The Knickerbocker Storm of 1922

Over two feet of snow fell on Washington D.C. in late January 1922, resulting in the collapse of The Knickerbocker theater roof, an event that killed 98 people. The snow fall severely affected local rail services. The theater’s collapse led to updates to the city’s building codes, and as of January 2022, the storm held the record for the most snow ever recorded in D.C.  

The Great Appalachian Storm of 1950

The Appalacians were hit with between 52 and 67 inches of snow over Thanksgiving weekend in 1950, a storm that lead to at least 160 deaths. Residents in the Ohio Valley and Northeast bore the brunt of the storm, but temperatures fell to 22 degrees Fahrenheit in Florida and 1 degree in Asheville, N.C. Winds also led to coastal flooding in New England. 

California Snowfall of 1959

Over 15 ft. of snow fell on Mount Shasta, Calif., between Feb. 13 and 19, 1959. At the time, it was the largest snowfall ever recorded for one continuous storm in North America. However, there are no satellite images or atmospheric observations of the event. One study, published in 2013 found local records showed it snowed an average of 2.6 feet per day for six days. 

The Chicago Blizzard of 1967

In what was reported as the city’s highest snowfall on record, Chicago saw 23 inches of snow during a storm in 1967. The blizzard struck between Jan. 26 and 27, shut down the city’s O’Hare Airport, and stranded 20,000 cars. Wind gusts were measured up to 53 miles per hour. Sixty people lost their lives in the storm and cost an estimated $150 million in damages. 

The Blizzard of ‘78

In 1978, a two-day blizzard broke snowfall records in Boston, Mass., Providence, R.I., and Atlantic City, N.J. which saw 27.1, 27.6, and 20.1 inches, respectively. Drifts reached 15 ft. while tidal floods along the Massachusetts coast forced 10,000 residents into shelters. The storm was accompanied by hurricane-force winds. It’s estimated around 100 people died. 

The Storm of the Century of 1993

A storm that stretched from Florida to Maine, dubbed the “Storm of the Century” led to $5.5 billion in damages. Mount LeConte, Tenn., saw 60 inches of snow and Mount Mitchell, N.C., reported 50 inches. The storm struck between March 12 and 14, and resulted in tornadoes and widespread flooding. The category 5 storm also led to closures of every major airport on the east coast.

The Great Blizzard of 2003

In February 2003, parts of Maryland were covered in 40 inches of snow, regions in West Virginia reported 37 inches and parts of New York received 2 feet.
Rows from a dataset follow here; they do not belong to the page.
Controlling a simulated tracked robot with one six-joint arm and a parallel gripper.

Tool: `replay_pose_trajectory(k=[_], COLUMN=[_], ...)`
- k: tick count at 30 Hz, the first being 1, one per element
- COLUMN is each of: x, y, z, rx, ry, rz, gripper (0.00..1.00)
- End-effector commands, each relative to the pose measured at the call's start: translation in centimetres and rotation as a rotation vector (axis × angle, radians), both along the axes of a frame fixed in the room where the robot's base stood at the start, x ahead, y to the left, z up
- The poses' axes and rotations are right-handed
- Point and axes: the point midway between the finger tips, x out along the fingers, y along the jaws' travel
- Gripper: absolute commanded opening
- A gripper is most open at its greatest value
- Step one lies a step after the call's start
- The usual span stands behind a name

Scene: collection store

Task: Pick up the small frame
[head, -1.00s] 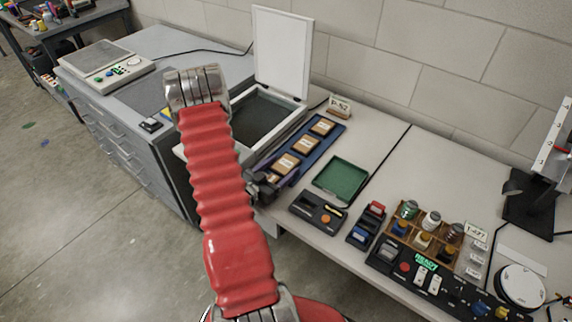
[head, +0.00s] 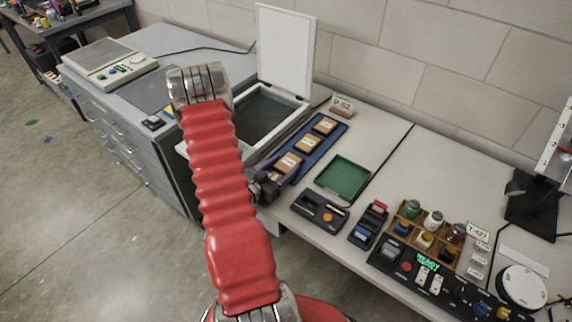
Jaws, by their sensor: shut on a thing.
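Small brown wooden frames with pale labels lie in a row on a long blue tray (head: 334,136). The far frame (head: 325,124) and the middle frame (head: 307,144) are in clear view. A nearer small frame (head: 289,162) lies at the near end of the row, beside my gripper (head: 277,176). My gripper is low at the near end of the blue tray, partly hidden behind my red arm. It is shut on a small frame there. The exact grip is too small and too covered to make out, and I cannot tell whether the frame is clear of the tray.
A flatbed scanner (head: 290,103) with its white lid raised stands behind the arm. An empty green tray (head: 343,178) lies right of the blue tray. A black device (head: 320,211), a bottle rack (head: 428,235) and a control panel (head: 420,272) fill the front right.

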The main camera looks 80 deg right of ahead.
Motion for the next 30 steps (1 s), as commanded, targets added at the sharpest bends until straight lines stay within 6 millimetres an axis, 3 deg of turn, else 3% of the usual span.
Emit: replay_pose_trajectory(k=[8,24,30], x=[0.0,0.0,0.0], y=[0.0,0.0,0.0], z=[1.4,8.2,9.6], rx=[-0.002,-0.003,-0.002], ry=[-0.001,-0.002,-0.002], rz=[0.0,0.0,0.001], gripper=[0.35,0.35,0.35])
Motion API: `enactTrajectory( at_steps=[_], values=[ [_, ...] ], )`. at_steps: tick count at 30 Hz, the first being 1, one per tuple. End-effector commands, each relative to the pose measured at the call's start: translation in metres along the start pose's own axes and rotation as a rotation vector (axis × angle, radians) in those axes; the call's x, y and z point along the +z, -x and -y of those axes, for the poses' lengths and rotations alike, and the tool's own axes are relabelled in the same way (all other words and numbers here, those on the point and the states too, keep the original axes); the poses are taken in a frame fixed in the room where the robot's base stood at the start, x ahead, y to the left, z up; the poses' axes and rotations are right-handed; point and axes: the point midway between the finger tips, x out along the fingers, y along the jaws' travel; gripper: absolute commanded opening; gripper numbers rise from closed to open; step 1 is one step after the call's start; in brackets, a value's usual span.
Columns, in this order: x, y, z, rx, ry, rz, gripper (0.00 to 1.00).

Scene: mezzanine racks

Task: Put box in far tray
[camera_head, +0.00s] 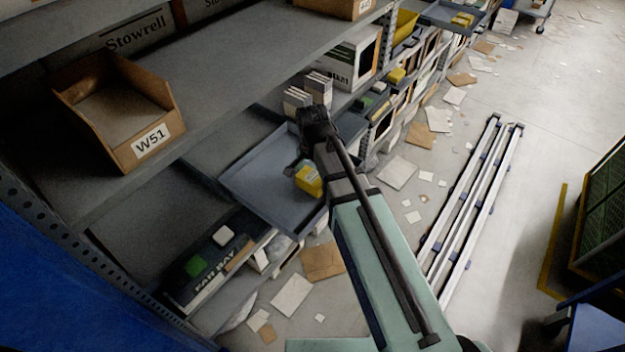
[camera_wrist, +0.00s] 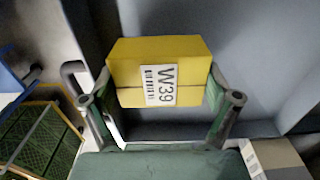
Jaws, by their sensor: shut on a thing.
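A yellow box (camera_head: 309,181) with a white label reading W39 is at the end of my arm. In the wrist view the box (camera_wrist: 158,62) sits between the two fingers of my gripper (camera_wrist: 160,100), which is shut on it. A grey-blue tray (camera_head: 250,190) projects from the rack below the box in the head view; whether the box touches it I cannot tell. Another grey tray (camera_head: 440,16) is at the far end of the rack, with a yellow box (camera_head: 463,19) in it. My gripper is mostly hidden behind my arm in the head view.
A cardboard bin marked W51 (camera_head: 118,112) stands on the upper shelf at left. Several boxes and bins line the lower shelves. Rails (camera_head: 470,200) run along the floor at right, among scattered paper and cardboard. A green crate (camera_head: 605,225) stands at the right edge.

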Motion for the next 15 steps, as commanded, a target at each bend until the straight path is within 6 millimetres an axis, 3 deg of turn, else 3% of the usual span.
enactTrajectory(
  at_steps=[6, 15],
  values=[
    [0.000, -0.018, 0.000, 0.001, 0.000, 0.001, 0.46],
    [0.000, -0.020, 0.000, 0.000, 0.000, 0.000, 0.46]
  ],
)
The Great Blizzard led to 20 deaths reported from Nebraska to New Jersey and over 2,000 flights were canceled. John F. Kennedy Airport saw an average snowfall of 2 inches per hour at one point. 

The New York City Blizzard of 2006

On February 11, 2006 New York City was blanketed with nearly 27 inches of snow, marking a half inch more than the previous record, set in 1947. The storm shut down all major airports in the city and marked the highest snowfall ever recorded in the city’s Central Park at the time.

Snowmageddon of 2010

The Washington, D.C., region was hit with 2 major storms in February 2010. “Snowmageddon” dumped 17.8 inches of snow on the area and over 200,000 homes and businesses lost power. Dulles Airport reported 32.4 inches at the time, while Philadelphia recorded its second-heaviest snowfall at 28.5 inches. The blizzards hit on February 4-7 and 9-11 and lead to iced over roads as far away as New Mexico. A total of 41 people died. 

Winter Storm Jonas of 2016

Winter Storm Jonas left up to three feet of snow in its wake when it struck the Northeast and Mid-Atlantic in 2016. Around 85 million people were affected by the snow. Baltimore reported between 15 and 30 inches while Glengary, W. Va., reported 42 inches. Snow fell in regions as far south as Georgia and the Florida panhandle, and 55 people died in the storm.